Le Mossad est-il responsable de la mort d’un ingénieur aéronautique tunisien ?
La déclaration du Hamas, qui affirme que Mohammed al-Zoari était un pionnier de son programme de drones, pourrait rendre son assassinat moins énigmatique, mais d’autres facteurs doivent être envisagés
Les circonstances de la mort jeudi de Mohammed al-Zoari, un ingénieur aéronautique tunisien qui était membre du groupe terroriste palestinien du Hamas, s’éclairent, et de plus en plus d’éléments pointent du doigt le Mossad israélien.
Les journaux tunisiens se sont précipités vendredi pour accuser le Mossad d’avoir tué Zoari, qui a été abattu à bout portant dans sa voiture, devant sa maison de la ville tunisienne de Sfax, et samedi, des responsables du Hamas ont donné plus de poids à cette accusation.

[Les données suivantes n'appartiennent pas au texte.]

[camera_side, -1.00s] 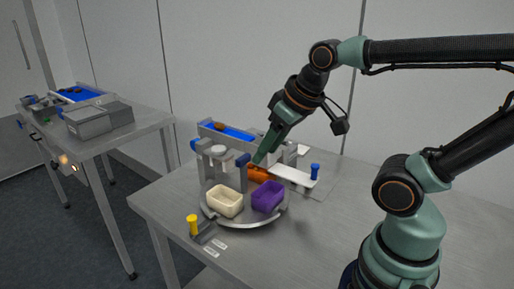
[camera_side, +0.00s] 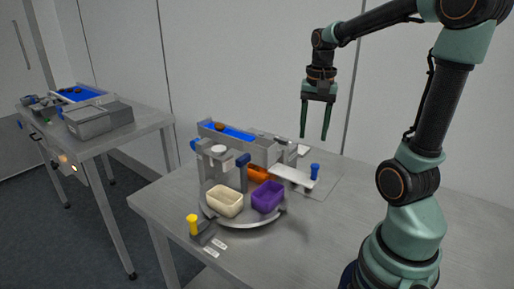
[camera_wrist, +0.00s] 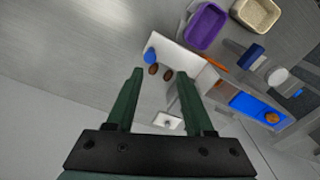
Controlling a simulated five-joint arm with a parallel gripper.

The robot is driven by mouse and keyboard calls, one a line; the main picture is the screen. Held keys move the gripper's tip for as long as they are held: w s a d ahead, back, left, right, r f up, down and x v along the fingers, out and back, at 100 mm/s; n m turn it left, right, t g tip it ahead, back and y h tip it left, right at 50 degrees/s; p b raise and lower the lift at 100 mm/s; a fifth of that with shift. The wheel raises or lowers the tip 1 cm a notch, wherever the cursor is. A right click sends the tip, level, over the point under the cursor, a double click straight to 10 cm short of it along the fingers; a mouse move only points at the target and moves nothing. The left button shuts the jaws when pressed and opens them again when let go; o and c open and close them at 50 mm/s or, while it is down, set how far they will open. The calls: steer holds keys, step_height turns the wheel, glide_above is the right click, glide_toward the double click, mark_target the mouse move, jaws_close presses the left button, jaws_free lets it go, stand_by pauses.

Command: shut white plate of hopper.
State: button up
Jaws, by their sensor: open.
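The white plate (camera_side: 291,176) of the hopper (camera_side: 245,148) sticks out to the right in the side view, with a blue knob (camera_side: 314,170) standing at its outer end. In the wrist view the plate (camera_wrist: 182,56) and knob (camera_wrist: 150,54) lie just beyond my fingertips. My gripper (camera_side: 314,137) is open and empty, pointing down, above and apart from the plate and knob. A blue belt (camera_side: 227,131) carrying a brown date shows on the hopper.
A cream bin (camera_side: 225,211) and a purple bin (camera_side: 267,208) stand on a round turntable in front, near a yellow knob (camera_side: 193,224). Two brown dates (camera_wrist: 160,73) show near the plate in the wrist view.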

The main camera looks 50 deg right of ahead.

Voici ce que nous savons jusqu’à présent : Zoari était un ingénieur aéronautique spécialiste des drones. Il était considéré comme un membre des Frères musulmans en Tunisie, connus pour être des rivaux du gouvernement local. Ses relations avec le groupe l’ont contraint à partir pour la Syrie en 1991, et à ne revenir qu’après le renversement de l’ancien président tunisien Zine el-Abidine Ben Ali en 2011. (Le mouvement tunisien Ennahdha, inspiré des Frères musulmans, a publié un communiqué condamnant et déplorant la mort de Zoari.) Zoari est connu pour avoir formé des futurs pilotes de drone chez lui.
Samedi après-midi, des responsables du Hamas ont confirmé qu’il était un personnage central de ses développements d’armes, déclarant qu’il était un pionnier du développement de ses drones.
Un responsable juridique de Sfax, Murad a-Turki, a déclaré que la police avait retrouvé deux pistolets, des silencieux et quatre voitures qui auraient été utilisés pour le meurtre. « Selon notre enquête préliminaire, nous avons trouvé une connexion à d’autres éléments qui ont quitté le pays », a-t-il déclaré.
Ce sont les faits que nous pouvons accepter. Après cela, le sujet s’obscurcit.
Un proche de Zoari, Karim Abed a-Salam, a déclaré à la Neuvième chaîne tunisienne que Zoari avait visité plusieurs fois la bande de Gaza ces dernières années, en entrant par les tunnels qui courent sous la frontière entre la bande de Gaza et l’Egypte. Il a déclaré que Zoari était un agent de liaison entre le Hamas et les gouvernements iranien et syrien. On ne sait pour l’instant pas si ces déclarations contiennent une once de vérité.
Le journal libanais Al-Akhbar a annoncé samedi que Zoari avait aussi aidé dans le passé le Hezbollah, groupe terroriste libanais, dans le développement de ses drones.
Le Mossad a été accusé dans le passé d’éliminer ceux qui fournissent aux groupes terroristes palestiniens et libanais des technologies sophistiquées, ainsi que des scientifiques nucléaires iraniens.
L’affaire la plus exposée a été celle de la mort d’Hassan Lakkis, qui dirigeait la recherche et le développement des armes du Hezbollah. Il a été abattu au sud de Beyrouth en 2013. Hassan Nasrallah, le chef du Hezbollah, avait accusé Israël, mais Jérusalem avait démenti toute implication. A ce moment, comme aujourd’hui, personne n’avait pu présenter des preuves montrant qu’Israël était responsable.
Il faut aussi explorer la possibilité que d’autres aient pu être responsables de la mort de Zoari. Des partisans mécontents de l’ancien président Ben Ali ont-ils pu être impliqués ? Cela semble improbable : pourquoi cibleraient-ils un ingénieur aéronautique au lieu de, par exemple, un responsable d’Ennahdha ou un politique connu ?
Peut-être s’agissait-il simplement d’un incident criminel. Mais alors pourquoi les tueurs auraient-ils utilisé des silencieux et plusieurs véhicules ?
A ces spéculations, l’on pourrait ajouter la démission soudaine et inexpliquée du directeur de la sécurité nationale tunisienne, Abd Belhaj Ali, à peine quelques heures après la mort de Zoari.
Pour l’instant, il y a beaucoup de questions et quelques réponses précieuses à propos de cette mystérieuse mort.